At times, we could probably have done with a little longer at some of the temples, but not because we ever felt rushed. There’s just so much to see, that you could always stay longer. I wonder if this might have felt a bit more acute if we had been in a group, rather than on our own with the guide and therefore able to direct the days as we wished.
The only real downside for me, was that the boat had booked us a horse and carriage transfer, rather than taxi, to Edfu Temple. The horses seemed in better condition than those we saw in Aswan, but as a man sat on the side of the road randomly tossed a few stones at the horse on our way past, the warnings I read pre-trip around animal welfare at tourist sights seemed well founded. I am certain however, that had we thought to ask the ship staff, they would instead have arranged us a car.

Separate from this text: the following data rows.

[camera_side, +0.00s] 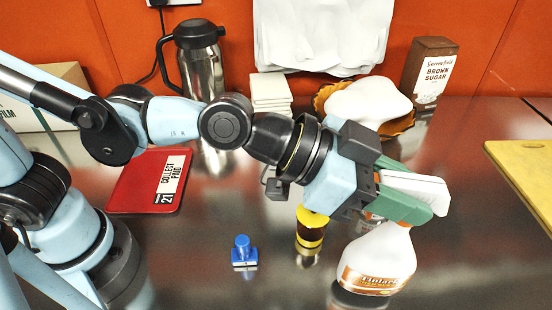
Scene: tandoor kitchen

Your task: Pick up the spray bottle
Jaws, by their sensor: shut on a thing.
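The spray bottle (378,262) is white with an orange and brown label. It is in the right half of the side view, leaning slightly, with its dark reflection just below its base. I cannot tell whether the base touches the counter. My gripper (405,196) reaches down from the upper left and is shut on the bottle's upper part. The green and white pieces around the jaws hide most of the bottle's neck and head.
A yellow and brown jar (311,228) stands just left of the bottle. A blue stamp (244,252) and a red clipboard-like item (150,182) lie further left. A steel flask (199,62), a filled bowl (395,128) and a brown sugar box (428,72) stand behind. A yellow board (527,170) is at right.

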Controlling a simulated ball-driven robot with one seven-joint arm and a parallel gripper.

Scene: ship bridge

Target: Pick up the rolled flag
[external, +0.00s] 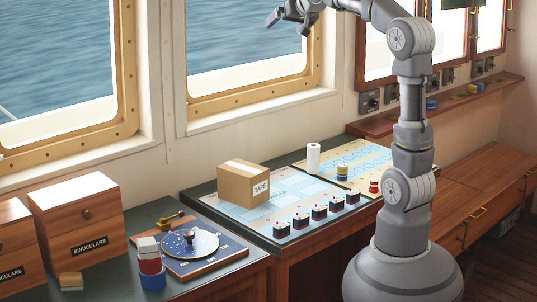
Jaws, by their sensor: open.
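My gripper (287,20) is at the top of the external view, high in front of the window and well above the counters. It is open, with nothing visible between its fingers. I cannot tell for sure which thing is the rolled flag. A white upright roll (313,159) stands at the back of the right-hand chart area. A red, white and blue bundle or stack (150,264) stands on the left counter, beside a round dial instrument (190,243). Neither touches my gripper.
A cardboard box marked TAPE (243,184) and several small dark blocks (319,212) sit on the chart (228,208). Small colored spools (342,172) are near the white roll. Wooden binocular boxes (80,222) stand at left. A shelf (385,124) runs under the right window.

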As we were the only native English speakers on board during our week, I was *scandalised* to discover that on film night, we would be watching the utterly magnificent David Suchet in Death on the Nile dubbed (fairly badly!) into French! Sacre bleu! Whilst I luckily speak enough French to keep up (and of course know the film word for word, off by heart), it was a travesty that took me some time to get past. The only thing that could have been worse, would have been if they had shown the truly criminally bad Kenneth Branagh version…

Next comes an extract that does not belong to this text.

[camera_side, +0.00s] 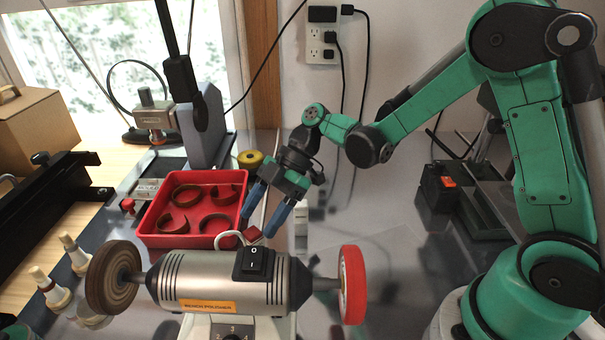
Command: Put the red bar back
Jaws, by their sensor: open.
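A small red block, which looks like the red bar (253,234), shows just behind the bench polisher (222,281), beside the red tray's right front corner. Its lower part is hidden by the polisher. My gripper (257,224) points down with its blue fingers apart. The fingertips are close to the red block, one at its upper left and one at its right. I cannot tell whether they touch it.
The red tray (155,239) holds several curved brown pieces. The polisher has a brown wheel (112,278) at left and a red-rimmed wheel (353,285) at right. A yellow spool (250,159) stands behind the gripper. The grey bench right of the gripper is mostly clear.

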There are plenty more Egypt guides on the blog to help you plan your trip. Don’t forget to check out my advice on travelling across the wider Middle East and North Africa for more ideas on where to go next. You might also want to have a look at my literary inspired guides – more Queen of Crime inspired travel coming soon!
Marianne says
I am considering to book this fabulous cruise you wrote about. Is there a guide that travels with the boat? Or do they just pick up a guide at a specific site? Also who did you book this through? I live in California and am skeptical about some of the online “tours” Any info would be appreciated, Thanks
@farawaydispatches says
The guides appointed by the ship travel on board for the duration of the trip. Passengers are divided up by language into smaller groups to visit all of the temples and tombs, meaning you have the same guide every day. We were really impressed with the guides – they were incredibly knowledgeable, very friendly and very keen to make sure they tailored each day to what we were most interested to see. I am not sure whether the Steam Ship Sudan have a US tour partner, but in Europe you can book through Voyages du Monde (a French travel company) or Original Travel (a UK company). If you contact the ship via their website, they will direct you to the right booking company for where you live. Hope this helps – really can’t recommend enough!
Mary says
I have read where some overnight moorings are noisy and smelly with diesel engines going all night from ships lined up next to one another. Did you experience this?
@farawaydispatches says
I can definitely imagine this would be an issue for some Nile cruises, as we saw a lot of boats parked up alongside each other at the moorings. I would be pretty annoyed if I had spent lots of money on a lovely room with window, just to be looking into a bedroom of the ship next door! However, this wasn’t an issue for us on the SS Sudan, as the nature of the ship means it can only be moored directly by the river bank, and without other ships next to us. A major plus point!
Kenneth Allyn Barton says
I so enjoyed this review, which I just happened to stumbled upon. My husband and I – along with 10 of our closest friends – are sailing onboard SUDAN from Luxor to Aswan the first week in May, as part of a three-week trip to Egypt in celebration of my 75th birthday, and my husband’s and my 40th anniversary. My first trip to Egypt was in 1970, when as a young classical archaeology student I worked at Queen Hatshepsut’s funerary temple at Deir el-Bahari. I was billeted at the very run-down Winter Palace, where the bathtub was way down the hall! In the decades since I’ve returned to Egypt many times, as a single, and with my husband. We have stayed at the Winter Palace (happily with *private* bathrooms!) and the Old Cataract, and will be staying again at these historic hotels in May, because despite their shortcomings, we love them. That said, I found your reviews of those properties to be spot-on. I’m delighted to have discovered Faraway Dispatches, and I’m fascinated by your superb photos on Instagram!
@farawaydispatches says
Thank you for your incredibly kind words about my blog! I hope that you have a really wonderful celebration aboard the SS Sudan – quite the occasions to mark! A 40th wedding anniversary is quite something! I can only hope The Husband and I shall be so lucky. And how fascinating to hear that you worked at Deir el-Bahari. It must be really interesting to have seen all the changes on your many visits to Egypt over the years. Have a really, really wonderful trip!